The Science Behind Your Morning Weather Report
Weather forecasts can predict the next three days with reasonable accuracy. But when it comes to forecasting a week or more into the future, it’s another story.
Professor James Booth (City College of New York and The Graduate Center, CUNY) is hoping to change that. “We know the models we’re using have difficulty capturing things like clouds and precipitation, which can easily turn serious in under a week without us knowing,” he says.
After previous work on how weather events like wind and rain relate geometrically to a storm’s center, Booth is now focusing on weather predictability. “Can we constrain the path of the storm’s center over longer forecast time scales? And, if so, can we use that information, plus the geometry we already know, to improve predictability on lengthier time scales of weather impacts?”
While most storms in the Northeast move out over the ocean, the few that cut up along the coast often end up doing the most damage. Storms taking that path, Booth found, tend to be influenced by atmospheric blocks, or organized systems that force air streams to slow down or blow in atypical directions.
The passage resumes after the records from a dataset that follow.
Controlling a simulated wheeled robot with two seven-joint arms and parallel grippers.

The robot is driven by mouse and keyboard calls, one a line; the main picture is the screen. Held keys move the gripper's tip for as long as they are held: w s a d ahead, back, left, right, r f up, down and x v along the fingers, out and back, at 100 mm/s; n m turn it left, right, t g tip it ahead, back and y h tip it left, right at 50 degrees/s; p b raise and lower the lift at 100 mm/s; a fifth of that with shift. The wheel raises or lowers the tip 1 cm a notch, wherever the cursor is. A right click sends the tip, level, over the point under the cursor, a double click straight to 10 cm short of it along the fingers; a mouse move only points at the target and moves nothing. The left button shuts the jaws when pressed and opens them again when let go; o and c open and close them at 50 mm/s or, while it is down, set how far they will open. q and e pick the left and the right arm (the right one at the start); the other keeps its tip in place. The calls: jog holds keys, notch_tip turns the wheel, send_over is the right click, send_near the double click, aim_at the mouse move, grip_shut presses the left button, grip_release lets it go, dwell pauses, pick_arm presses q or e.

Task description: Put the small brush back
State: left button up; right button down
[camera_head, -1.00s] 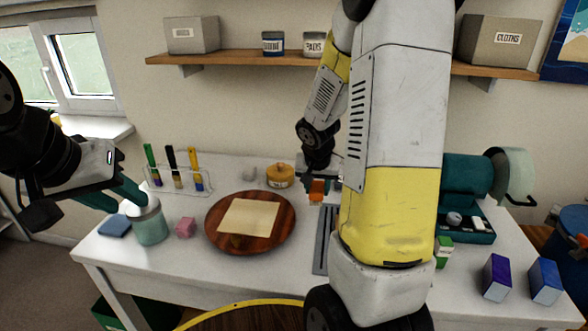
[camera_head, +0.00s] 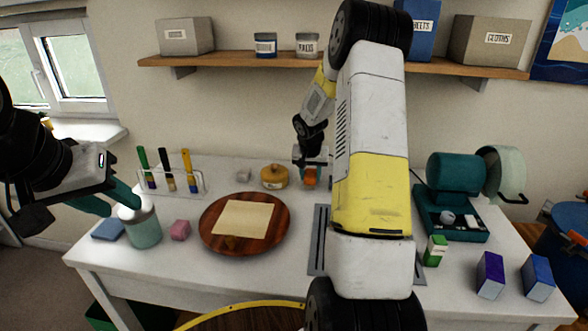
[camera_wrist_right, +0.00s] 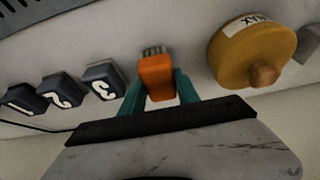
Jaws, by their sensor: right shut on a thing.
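My right gripper (camera_wrist_right: 160,88) is shut on a small orange brush-like thing (camera_wrist_right: 157,77) with grey bristles at its far end. In the head view this orange thing (camera_head: 310,177) is at the back of the table, right of the yellow wax pot (camera_head: 274,178). I cannot tell whether it touches the surface. My left gripper (camera_head: 122,208) has its green fingers apart by the pale green jar (camera_head: 143,229), with nothing visible between them. A clear rack (camera_head: 200,183) at the back left holds a green, a black and a yellow brush.
Black blocks numbered 1, 2 and 3 (camera_wrist_right: 103,82) stand left of the orange thing in the wrist view. A round wooden board (camera_head: 278,231) with a cream sheet (camera_head: 243,218) lies mid-table. A teal machine (camera_head: 455,203) stands at the right. My right arm hides part of the table.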

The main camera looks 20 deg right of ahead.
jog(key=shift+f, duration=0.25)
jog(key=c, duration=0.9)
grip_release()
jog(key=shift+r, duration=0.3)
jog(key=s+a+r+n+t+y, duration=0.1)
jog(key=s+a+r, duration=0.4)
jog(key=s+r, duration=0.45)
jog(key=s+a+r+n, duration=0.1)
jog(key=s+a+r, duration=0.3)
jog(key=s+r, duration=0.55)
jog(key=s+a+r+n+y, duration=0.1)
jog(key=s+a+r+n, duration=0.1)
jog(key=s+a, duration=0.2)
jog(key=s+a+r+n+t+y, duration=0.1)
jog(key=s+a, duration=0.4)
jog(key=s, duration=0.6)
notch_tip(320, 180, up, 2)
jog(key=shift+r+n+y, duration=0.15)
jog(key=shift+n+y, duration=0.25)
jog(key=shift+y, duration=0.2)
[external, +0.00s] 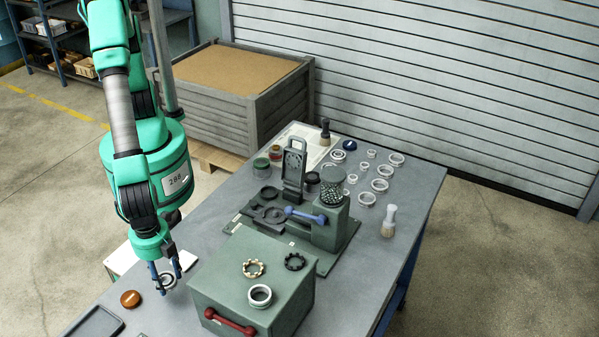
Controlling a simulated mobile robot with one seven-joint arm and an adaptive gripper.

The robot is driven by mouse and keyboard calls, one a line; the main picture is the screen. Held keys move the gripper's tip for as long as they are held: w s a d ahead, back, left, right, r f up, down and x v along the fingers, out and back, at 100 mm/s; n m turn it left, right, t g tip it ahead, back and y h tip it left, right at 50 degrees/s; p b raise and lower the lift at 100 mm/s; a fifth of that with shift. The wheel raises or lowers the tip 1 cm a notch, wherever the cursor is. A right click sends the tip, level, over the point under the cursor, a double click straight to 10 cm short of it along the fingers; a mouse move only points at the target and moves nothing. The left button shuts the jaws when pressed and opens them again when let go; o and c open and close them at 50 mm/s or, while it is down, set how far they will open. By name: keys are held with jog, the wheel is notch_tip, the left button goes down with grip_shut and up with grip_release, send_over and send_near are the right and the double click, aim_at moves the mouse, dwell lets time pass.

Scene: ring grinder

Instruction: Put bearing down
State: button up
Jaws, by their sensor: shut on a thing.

Booth’s recently co-authored papers — including “Arctic Cut-off High Drives the Poleward Shift of a New Greenland Melting Record” in Nature Communications and “The Relationship Between Extratropical Cyclone Steering and Blocking Along the North American East Coast” in Geographical Research Letters — propose that atmospheric blocks can steer specific storms. Although the atmospheric science community has always accepted a possible correlation, Booth provides robust statistics documenting the relationship between blocks and different storm paths over the past 40 years.
Explore This Work
Arctic Cut-off High Drives the Poleward Shift of a New Greenland Melting Record
Nature Communications, 2016
The Relationship Between Extratropical Cyclone Steering and Blocking Along the North American East Coast
Geographical Research Letters, 2017
James Booth (Professor, Earth Sciences) | Profile
A Better Read on the Week’s Weather (The Graduate Center)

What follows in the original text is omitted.